Some of the finest players to grace a rugby pitch have made icons of themselves in New Zealand-Australia matches, such as in 2000 when late All Blacks legend Jonah Lomu scored a match-winning try in injury time in Sydney to cap off what some media members and journalists later dubbed “the greatest Test ever played.” 

Still, a generation of Australian rugby players have grown up without knowing what it’s like to experience a Bledisloe Cup triumph—who has won two World Cup titles since the Wallabies last won a series against the All Blacks—as New Zealand has proven itself to largely be the dominant force of international rugby over the past two decades. 

However, due to some recent and well-publicized cracks in the Kiwis armor, 2022’s edition of the competition could be Australia’s best chance in years, maybe even decades, to finally get over the hump once again against its noisy neighbor.

New Zealand

Current world rank: Fourth

Rugby Championship position: First

The lowdown: Things are starting to look up for New Zealand rugby right now. Of course, that sentence is very much relative—the All Blacks are still amid one of the worst runs of form in their history. They have not won consecutive matches since November of last year while on a slide of six defeats in nine tests, a shocking stretch for the national team. 

New Zealand’s current position of fourth in the World Rugby Rankings would’ve been the worst in its history a month ago, until Argentina shockingly beat the All Blacks last month on their own turf for the first time ever to send them down to fifth temporarily. Still, even after all of that adversity, and with a coach in Ian Foster that has critics breathing down his neck following just about every match, New Zealand is exactly where it wants to be right now in The Rugby Championship. 

The All Blacks responded to the shock defeat to Los Pumas by pummeling the visitors in 53-3 bonus-point rout this past weekend, a result that—combined with Australia’s defeat to South Africa—saw New Zealand somehow stand alone at the top of the competition standings at 10 points through four games. 

The Rugby Championship will now be won by a two-loss team this year for the first time ever (since Argentina joined the then-Tri Nations in 2012) and the All Blacks are in the driver’s seat to win their fifth title in six appearances, with a hated foe standing in their way of repeating their 2021 championship. 

Embattled captain Sam Cane scored a try in Round 4 in a strong performance under the pressure of potentially losing his armband, while No. 8 Ardie Savea and fly-half Richie Mo’unga each remain two of the best at their positions in the world. The All Blacks still have all sorts of problems to sort out, but at the end of the day, New Zealand will always have the talent on-hand to shift it into a higher gear.

Australia

Current world rank: Eighth

Rugby Championship position: Second

The lowdown: Here’s a trivia question: When was the last time that Australia won both the Bledisloe Cup and the Tri Nations/Rugby Championship in the same year? 

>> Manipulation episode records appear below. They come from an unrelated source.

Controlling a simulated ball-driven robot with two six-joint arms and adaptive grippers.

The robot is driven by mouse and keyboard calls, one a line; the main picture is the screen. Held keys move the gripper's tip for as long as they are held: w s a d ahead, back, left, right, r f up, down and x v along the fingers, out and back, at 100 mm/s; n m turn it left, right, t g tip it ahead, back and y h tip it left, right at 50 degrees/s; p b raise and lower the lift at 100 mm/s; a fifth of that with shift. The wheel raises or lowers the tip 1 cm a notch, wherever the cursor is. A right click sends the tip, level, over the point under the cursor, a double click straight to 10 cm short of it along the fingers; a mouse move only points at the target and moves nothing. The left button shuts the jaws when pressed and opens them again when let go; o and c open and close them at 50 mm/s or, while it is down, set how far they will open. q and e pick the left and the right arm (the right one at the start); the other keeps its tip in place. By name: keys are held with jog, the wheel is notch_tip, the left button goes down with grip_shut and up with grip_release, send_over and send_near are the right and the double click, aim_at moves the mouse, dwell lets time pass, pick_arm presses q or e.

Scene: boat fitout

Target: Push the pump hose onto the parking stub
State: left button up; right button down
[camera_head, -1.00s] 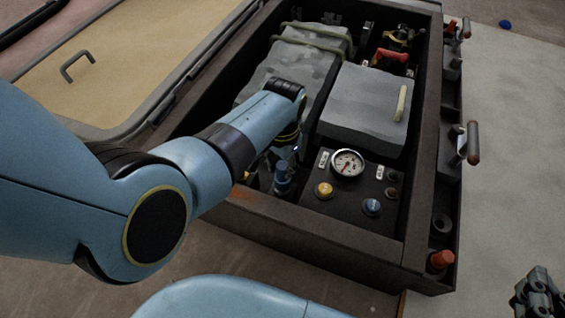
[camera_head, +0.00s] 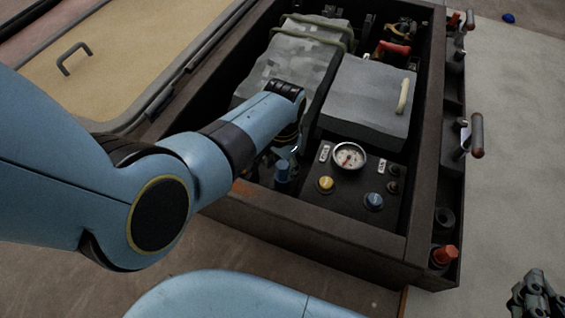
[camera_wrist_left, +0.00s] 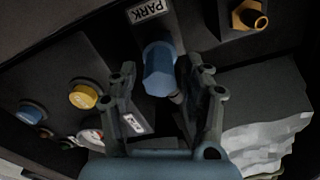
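A blue hexagonal fitting (camera_wrist_left: 160,72) on a dark pipe-like piece stands beside a PARK label (camera_wrist_left: 150,12) in the left wrist view. I cannot tell whether it is the hose end or the stub. It also shows in the head view (camera_head: 283,172), inside the box. My left gripper (camera_wrist_left: 160,78) has its fingers spread on either side of this fitting, with visible gaps. In the head view my left arm hides most of that gripper. My right gripper (camera_head: 535,294) is at the lower right, partly cut off, away from the box.
A brass fitting (camera_wrist_left: 248,16) is near the PARK label. A panel with a gauge (camera_head: 350,156), a yellow knob (camera_head: 326,184) and a blue knob (camera_head: 373,201) lies beside my left gripper. Grey blocks (camera_head: 365,100) and the dark box walls (camera_head: 310,226) enclose the space.

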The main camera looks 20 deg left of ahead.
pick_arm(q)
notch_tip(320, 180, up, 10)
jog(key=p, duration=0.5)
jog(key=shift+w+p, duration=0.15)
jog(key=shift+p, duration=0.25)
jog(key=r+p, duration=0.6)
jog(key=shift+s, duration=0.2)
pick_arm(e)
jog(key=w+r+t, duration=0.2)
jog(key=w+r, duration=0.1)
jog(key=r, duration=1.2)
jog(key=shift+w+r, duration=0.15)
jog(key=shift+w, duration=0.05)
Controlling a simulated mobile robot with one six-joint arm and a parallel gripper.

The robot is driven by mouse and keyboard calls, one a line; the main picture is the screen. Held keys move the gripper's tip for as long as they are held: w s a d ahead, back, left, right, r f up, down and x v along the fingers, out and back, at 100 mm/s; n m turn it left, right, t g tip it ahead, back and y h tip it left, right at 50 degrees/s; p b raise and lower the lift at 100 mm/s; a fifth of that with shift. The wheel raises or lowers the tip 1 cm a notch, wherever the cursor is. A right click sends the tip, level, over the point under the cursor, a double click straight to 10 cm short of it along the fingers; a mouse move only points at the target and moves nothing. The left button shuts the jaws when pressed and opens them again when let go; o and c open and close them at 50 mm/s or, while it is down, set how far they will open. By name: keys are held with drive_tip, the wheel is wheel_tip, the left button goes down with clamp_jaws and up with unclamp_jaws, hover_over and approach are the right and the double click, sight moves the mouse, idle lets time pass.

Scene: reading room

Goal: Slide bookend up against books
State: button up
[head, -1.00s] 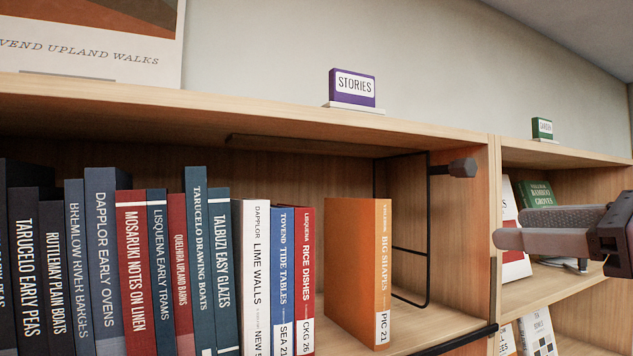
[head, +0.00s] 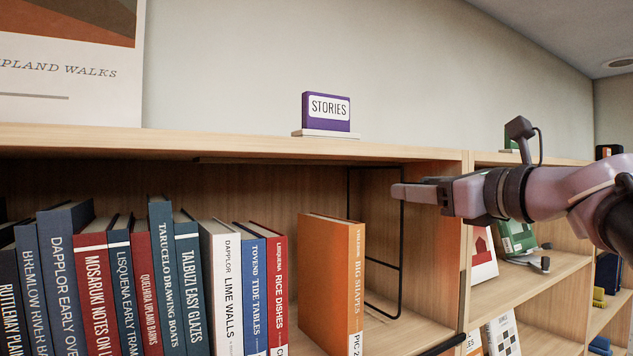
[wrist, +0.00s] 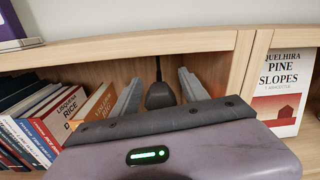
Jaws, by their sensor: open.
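The bookend (head: 401,245) is a black wire frame hanging at the right end of the shelf bay, to the right of the orange book Big Shapes (head: 322,280) and apart from it. Its dark knob (wrist: 160,96) shows in the wrist view between my fingers. My gripper (head: 398,192) comes in from the right and is open, a finger on each side of the knob; I cannot tell whether either touches it. In the head view the knob is hidden behind my gripper. The row of books, ending in red Rice Dishes (head: 272,285), stands left of the orange book, with a gap between.
The bay's right upright (head: 453,260) is close to my gripper. The shelf top (head: 230,140) runs above, carrying a purple STORIES sign (head: 328,112). A neighbouring bay at right holds the book Pine Slopes (wrist: 280,95).

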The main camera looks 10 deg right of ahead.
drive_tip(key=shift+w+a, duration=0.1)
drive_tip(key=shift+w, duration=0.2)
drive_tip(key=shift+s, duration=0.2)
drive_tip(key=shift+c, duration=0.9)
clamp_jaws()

The answer to that is 2001, when World Cup-winning Wallaby fullback Matt Burke scored 32 of his country’s combined 52 points across the two tests to help Australia snatch both titles in a 29-26 thriller in September of that year. Twenty-one years later, the Wallabies have a massive opportunity to repeat the feat, but they must remind themselves not to let critical point-scoring chances slip when they have them. 

A prime example of that came just this past matchweek in the second test against South Africa, where the Wallabies were manhandled in a 24-8 Springboks win just a week after Australia pulled off a 25-17 victory of its own in Adelaide. 

A second win over the Boks would’ve seen the Wallabies at least three points clear of New Zealand with two matches against it to play, but alas, Australia will now have to bring the All Blacks down the hard way—by beating them directly. 

The Wallabies, like they have been for the entirety of The Rugby Championship, are still hampered by the injury bug. Numerous key players will be inactive due to various ailments, while captain Michael Hooper—who hasn’t played in the competition as he focuses on his mental health—was announced by coach Dave Rennie to be out for the Bledisloe Cup, as well. 

However, numerous names have made their mark on the senior team in this year’s Rugby Championship, and if they can put up key performances against the All Blacks, it may drag Australia to glory. 

Watch for Hooper’s replacement, Fraser McReight (who has a competition-best three tries), and the heavy work rate of winger Marika Koroibete, two players that have been integral in keeping the Wallabies in the hunt for their first Rugby Championship crown since 2015.